Reproduce exactly the lines beginning with the line that contains "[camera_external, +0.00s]" and ending at the final line of the material below.

Dataset items:
====================

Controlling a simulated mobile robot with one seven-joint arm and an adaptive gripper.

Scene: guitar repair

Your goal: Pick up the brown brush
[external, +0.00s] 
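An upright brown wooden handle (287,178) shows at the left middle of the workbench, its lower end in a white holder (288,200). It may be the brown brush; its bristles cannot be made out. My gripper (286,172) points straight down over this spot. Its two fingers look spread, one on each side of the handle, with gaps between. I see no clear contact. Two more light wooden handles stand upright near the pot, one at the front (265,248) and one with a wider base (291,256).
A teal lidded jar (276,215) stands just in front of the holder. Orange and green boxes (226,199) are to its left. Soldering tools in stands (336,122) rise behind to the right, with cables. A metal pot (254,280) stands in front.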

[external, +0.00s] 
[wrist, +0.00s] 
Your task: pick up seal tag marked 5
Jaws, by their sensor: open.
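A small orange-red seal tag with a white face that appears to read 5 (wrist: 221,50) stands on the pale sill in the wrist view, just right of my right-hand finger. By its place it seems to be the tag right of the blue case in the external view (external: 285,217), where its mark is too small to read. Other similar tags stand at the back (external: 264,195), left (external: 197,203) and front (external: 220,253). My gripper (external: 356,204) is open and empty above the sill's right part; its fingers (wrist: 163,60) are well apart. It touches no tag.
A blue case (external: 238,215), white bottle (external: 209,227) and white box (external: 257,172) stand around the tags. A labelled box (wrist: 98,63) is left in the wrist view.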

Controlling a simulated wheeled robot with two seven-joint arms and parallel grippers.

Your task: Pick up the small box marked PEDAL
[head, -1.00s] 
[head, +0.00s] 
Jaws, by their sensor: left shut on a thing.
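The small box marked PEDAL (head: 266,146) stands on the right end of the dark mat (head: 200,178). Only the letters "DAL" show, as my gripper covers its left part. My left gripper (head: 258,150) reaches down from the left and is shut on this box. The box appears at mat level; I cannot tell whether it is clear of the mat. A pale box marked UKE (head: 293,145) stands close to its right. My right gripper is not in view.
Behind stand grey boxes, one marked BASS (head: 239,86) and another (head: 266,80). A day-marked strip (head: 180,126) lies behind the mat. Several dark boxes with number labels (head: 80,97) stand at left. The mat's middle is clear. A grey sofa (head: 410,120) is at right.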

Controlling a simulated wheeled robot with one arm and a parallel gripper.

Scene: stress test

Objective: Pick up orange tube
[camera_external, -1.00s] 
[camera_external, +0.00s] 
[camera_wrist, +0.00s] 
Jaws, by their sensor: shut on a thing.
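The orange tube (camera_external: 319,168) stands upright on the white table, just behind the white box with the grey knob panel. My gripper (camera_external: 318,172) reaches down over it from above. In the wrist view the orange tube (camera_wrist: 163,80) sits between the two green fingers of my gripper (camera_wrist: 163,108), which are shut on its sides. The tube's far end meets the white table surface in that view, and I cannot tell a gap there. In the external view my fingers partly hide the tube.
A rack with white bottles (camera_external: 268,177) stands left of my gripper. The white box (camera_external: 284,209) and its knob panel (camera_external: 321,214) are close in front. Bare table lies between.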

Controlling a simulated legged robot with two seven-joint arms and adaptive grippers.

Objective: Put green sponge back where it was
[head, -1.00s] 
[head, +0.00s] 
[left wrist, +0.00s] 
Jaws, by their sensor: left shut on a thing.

====================

## RESULT
[camera_external, +0.00s] 
[camera_wrist, +0.00s] 
Jaws, by their sensor: shut on a thing.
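The orange tube (camera_external: 319,168) stands upright on the white table, just behind the white box with the grey knob panel. My gripper (camera_external: 318,172) reaches down over it from above. In the wrist view the orange tube (camera_wrist: 163,80) sits between the two green fingers of my gripper (camera_wrist: 163,108), which are shut on its sides. The tube's far end meets the white table surface in that view, and I cannot tell a gap there. In the external view my fingers partly hide the tube.
A rack with white bottles (camera_external: 268,177) stands left of my gripper. The white box (camera_external: 284,209) and its knob panel (camera_external: 321,214) are close in front. Bare table lies between.

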Controlling a simulated legged robot with two seven-joint arms and adaptive grippers.

Objective: Put green sponge back where it was
[head, -1.00s] 
[head, +0.00s] 
[left wrist, +0.00s] 
Jaws, by their sensor: left shut on a thing.

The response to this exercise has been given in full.